SUPPLIED DATA:
>> START

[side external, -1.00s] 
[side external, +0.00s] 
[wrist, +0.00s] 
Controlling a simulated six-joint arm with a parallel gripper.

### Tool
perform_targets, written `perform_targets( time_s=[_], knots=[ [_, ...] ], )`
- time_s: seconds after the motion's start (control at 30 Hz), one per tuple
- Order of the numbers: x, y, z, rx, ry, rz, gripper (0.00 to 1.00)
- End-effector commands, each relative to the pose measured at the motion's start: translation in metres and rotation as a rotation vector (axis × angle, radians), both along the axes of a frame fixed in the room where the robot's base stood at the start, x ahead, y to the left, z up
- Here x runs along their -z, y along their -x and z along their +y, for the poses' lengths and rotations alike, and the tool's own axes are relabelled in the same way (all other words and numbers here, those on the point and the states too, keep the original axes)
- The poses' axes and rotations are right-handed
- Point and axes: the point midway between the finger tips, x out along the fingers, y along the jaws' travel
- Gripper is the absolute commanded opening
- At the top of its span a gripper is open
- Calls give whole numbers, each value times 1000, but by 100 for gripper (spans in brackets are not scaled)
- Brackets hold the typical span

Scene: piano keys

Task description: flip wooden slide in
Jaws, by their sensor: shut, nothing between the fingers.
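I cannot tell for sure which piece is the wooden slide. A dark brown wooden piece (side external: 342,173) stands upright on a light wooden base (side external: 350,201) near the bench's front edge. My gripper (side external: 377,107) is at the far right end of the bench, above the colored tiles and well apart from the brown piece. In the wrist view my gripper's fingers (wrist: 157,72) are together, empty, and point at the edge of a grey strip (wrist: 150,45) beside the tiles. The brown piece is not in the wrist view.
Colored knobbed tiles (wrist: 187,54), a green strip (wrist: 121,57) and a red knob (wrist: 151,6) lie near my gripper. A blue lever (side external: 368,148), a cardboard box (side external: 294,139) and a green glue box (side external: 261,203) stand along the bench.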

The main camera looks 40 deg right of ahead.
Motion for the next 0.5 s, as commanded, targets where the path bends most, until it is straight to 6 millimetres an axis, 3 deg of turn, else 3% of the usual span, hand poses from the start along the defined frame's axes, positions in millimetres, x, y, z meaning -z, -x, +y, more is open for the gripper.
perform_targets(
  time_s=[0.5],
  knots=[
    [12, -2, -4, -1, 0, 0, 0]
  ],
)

>> END

WHAT YOU WILL DO: Give the data again, exactly as it stands.

OUTPUT OF THE TASK:
[side external, -1.00s] 
[side external, +0.00s] 
[wrist, +0.00s] 
Controlling a simulated six-joint arm with a parallel gripper.

### Tool
perform_targets, written `perform_targets( time_s=[_], knots=[ [_, ...] ], )`
- time_s: seconds after the motion's start (control at 30 Hz), one per tuple
- Order of the numbers: x, y, z, rx, ry, rz, gripper (0.00 to 1.00)
- End-effector commands, each relative to the pose measured at the motion's start: translation in metres and rotation as a rotation vector (axis × angle, radians), both along the axes of a frame fixed in the room where the robot's base stood at the start, x ahead, y to the left, z up
- Here x runs along their -z, y along their -x and z along their +y, for the poses' lengths and rotations alike, and the tool's own axes are relabelled in the same way (all other words and numbers here, those on the point and the states too, keep the original axes)
- The poses' axes and rotations are right-handed
- Point and axes: the point midway between the finger tips, x out along the fingers, y along the jaws' travel
- Gripper is the absolute commanded opening
- At the top of its span a gripper is open
- Calls give whole numbers, each value times 1000, but by 100 for gripper (spans in brackets are not scaled)
- Brackets hold the typical span

Scene: piano keys

Task description: flip wooden slide in
Jaws, by their sensor: shut, nothing between the fingers.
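I cannot tell for sure which piece is the wooden slide. A dark brown wooden piece (side external: 342,173) stands upright on a light wooden base (side external: 350,201) near the bench's front edge. My gripper (side external: 377,107) is at the far right end of the bench, above the colored tiles and well apart from the brown piece. In the wrist view my gripper's fingers (wrist: 157,72) are together, empty, and point at the edge of a grey strip (wrist: 150,45) beside the tiles. The brown piece is not in the wrist view.
Colored knobbed tiles (wrist: 187,54), a green strip (wrist: 121,57) and a red knob (wrist: 151,6) lie near my gripper. A blue lever (side external: 368,148), a cardboard box (side external: 294,139) and a green glue box (side external: 261,203) stand along the bench.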

The main camera looks 40 deg right of ahead.
Motion for the next 0.5 s, as commanded, targets where the path bends most, until it is straight to 6 millimetres an axis, 3 deg of turn, else 3% of the usual span, hand poses from the start along the defined frame's axes, positions in millimetres, x, y, z meaning -z, -x, +y, more is open for the gripper.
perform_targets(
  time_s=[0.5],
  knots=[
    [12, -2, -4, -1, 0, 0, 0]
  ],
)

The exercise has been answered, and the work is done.